Tuesday, June 21, 2011

Fiji: Tevita Mara cannot be extradited from New Zealand

Runaway Fijian colonel Tevita Mara is reportedly heading for New Zealand. So, predictably, the Fijian regime is trying to have him extradited on charges of sedition and mutiny. But the law is crystal clear: they can't.

Extradition from New Zealand is governed by the Extradition Act 1999. In addition to providing a general framework for extradition decisions, it also includes a number of limits on who can be extradited and on what charges, including a list of mandatory restrictions on surrender. These include the offence being "of a political character", the supposed offence being a pretext for persecution (including political persecution), the likelihood of not receiving a fair trial, and the offence being under military rather than civilian law. Mara's extradition request fails on all four of these counts.
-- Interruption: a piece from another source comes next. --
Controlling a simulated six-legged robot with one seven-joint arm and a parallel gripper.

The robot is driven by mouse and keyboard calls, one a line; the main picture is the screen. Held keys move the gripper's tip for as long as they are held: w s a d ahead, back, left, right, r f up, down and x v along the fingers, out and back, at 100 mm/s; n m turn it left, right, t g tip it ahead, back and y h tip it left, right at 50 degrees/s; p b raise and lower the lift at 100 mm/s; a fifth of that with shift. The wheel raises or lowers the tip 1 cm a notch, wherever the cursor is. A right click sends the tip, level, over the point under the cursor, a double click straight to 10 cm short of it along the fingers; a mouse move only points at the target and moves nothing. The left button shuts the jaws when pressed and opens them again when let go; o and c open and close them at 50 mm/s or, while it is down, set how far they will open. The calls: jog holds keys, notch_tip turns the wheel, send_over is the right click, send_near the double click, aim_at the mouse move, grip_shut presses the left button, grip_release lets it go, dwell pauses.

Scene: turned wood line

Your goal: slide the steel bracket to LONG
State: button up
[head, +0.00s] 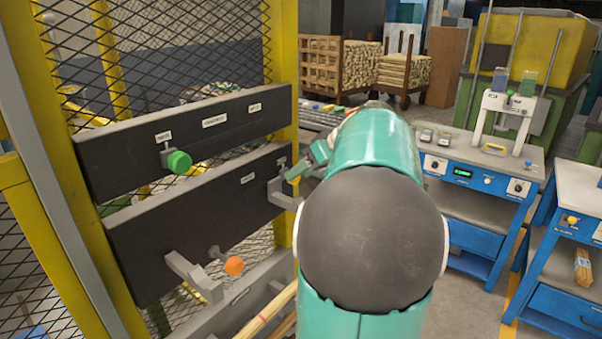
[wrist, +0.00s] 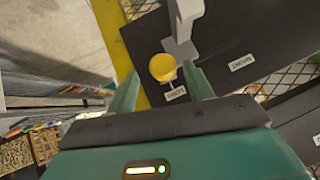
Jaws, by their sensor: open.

Sedition is a purely political offence, mutiny a military one, and it is clear both that there is no such thing as a fair trial in Fiji anymore and that the charges themselves were bought to persecute someone who had fallen out with the dictator over the direction of the coup.

This is a matter of clear statute law. I can only presume that Fiji's lawyers either hadn't bothered to read it before demanding extradition, or that they thought that our legal system was like Fiji's, with the law actually depending on the whim of the dictator. Either way, they've wasted their time; Mara cannot be extradited from New Zealand.